On ne le dit pas assez : l’existence de mécanismes comme les groupes d’experts mandatés par le Conseil de sécurité qui font un travail crédible d’établissement et de vérification des faits, en prenant des risques importants, est précieuse. Deux experts avaient été tués en mars 2017 pendant qu’ils enquêtaient au Kasaï. Même si les membres permanents du Conseil de sécurité et les autres acteurs qui défendent leurs propres agendas en RDC et dans la région tergiversent, se neutralisent et se contentent de déclarations sans impact notable sur les développements sur le terrain, personne ne peut aujourd’hui contester le degré d’implication militaire de Kigali dans la déstabilisation de son grand voisin.
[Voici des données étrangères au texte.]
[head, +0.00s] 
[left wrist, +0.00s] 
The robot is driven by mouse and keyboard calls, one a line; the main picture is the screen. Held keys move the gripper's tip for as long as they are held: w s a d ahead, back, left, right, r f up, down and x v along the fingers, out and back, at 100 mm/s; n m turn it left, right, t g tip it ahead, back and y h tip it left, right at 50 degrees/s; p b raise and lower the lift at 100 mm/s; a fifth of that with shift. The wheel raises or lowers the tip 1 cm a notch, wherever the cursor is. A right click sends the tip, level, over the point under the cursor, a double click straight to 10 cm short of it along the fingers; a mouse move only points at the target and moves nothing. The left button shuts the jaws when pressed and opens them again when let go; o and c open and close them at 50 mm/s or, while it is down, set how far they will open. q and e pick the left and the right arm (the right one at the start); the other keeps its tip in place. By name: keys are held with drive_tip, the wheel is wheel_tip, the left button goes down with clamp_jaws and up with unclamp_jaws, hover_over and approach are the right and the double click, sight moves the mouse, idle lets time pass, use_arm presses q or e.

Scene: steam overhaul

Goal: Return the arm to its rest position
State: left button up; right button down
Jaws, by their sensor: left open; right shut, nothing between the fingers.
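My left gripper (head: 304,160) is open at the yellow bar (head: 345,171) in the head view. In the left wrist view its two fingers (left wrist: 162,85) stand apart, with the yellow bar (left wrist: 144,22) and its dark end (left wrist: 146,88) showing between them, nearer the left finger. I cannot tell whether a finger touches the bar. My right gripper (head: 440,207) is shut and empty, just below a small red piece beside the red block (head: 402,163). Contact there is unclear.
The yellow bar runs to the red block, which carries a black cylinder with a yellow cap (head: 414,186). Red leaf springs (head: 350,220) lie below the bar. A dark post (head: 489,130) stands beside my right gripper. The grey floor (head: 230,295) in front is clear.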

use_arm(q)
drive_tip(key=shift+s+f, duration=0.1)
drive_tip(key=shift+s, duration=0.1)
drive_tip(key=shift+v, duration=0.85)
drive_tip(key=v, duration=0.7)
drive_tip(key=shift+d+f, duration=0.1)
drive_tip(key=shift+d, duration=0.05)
Ce n’est pas seulement ce qui se joue en RDC et dans son voisinage immédiat qui doit attirer l’attention des Africains qui veulent d’un continent en meilleur état dans les prochaines années. Le Soudan, troisième pays le plus vaste du continent derrière l’Algérie et la RDC, est plongé dans une guerre civile dont on ne voit pas la fin. La perspective d’une somalisation avec des bouts de territoire qui seraient contrôlés durablement par des factions armées est de plus en plus évoquée par des analystes.
En Afrique de l’Ouest, la fragmentation de la région entre, d’une part, les pays membres de la CEDEAO, désormais 12, et de l’autre, le Mali, le Niger et le Burkina Faso qui ont quitté cette communauté régionale, est actée depuis le 29 janvier. Partout sur le continent, des dynamiques mortifères sont en train de s’imposer : le choix de la militarisation et de la guerre comme mode de résolution privilégié des conflits, les divisions au sein de chacune des régions du continent, la montée de l’animosité entre les dirigeants de pays voisins et la poursuite de l’affaiblissement des communautés régionales et de l’Union africaine. Vous me direz que ces tendances sont mondiales et pas seulement africaines. Mais l’Afrique a déjà beaucoup donné, la RDC et le Soudan notamment, et il est peut-être temps de créer les conditions d’une distribution plus juste de la paix, de la sécurité, de la sérénité, des souffrances, de la violence et de la guerre, à travers le monde.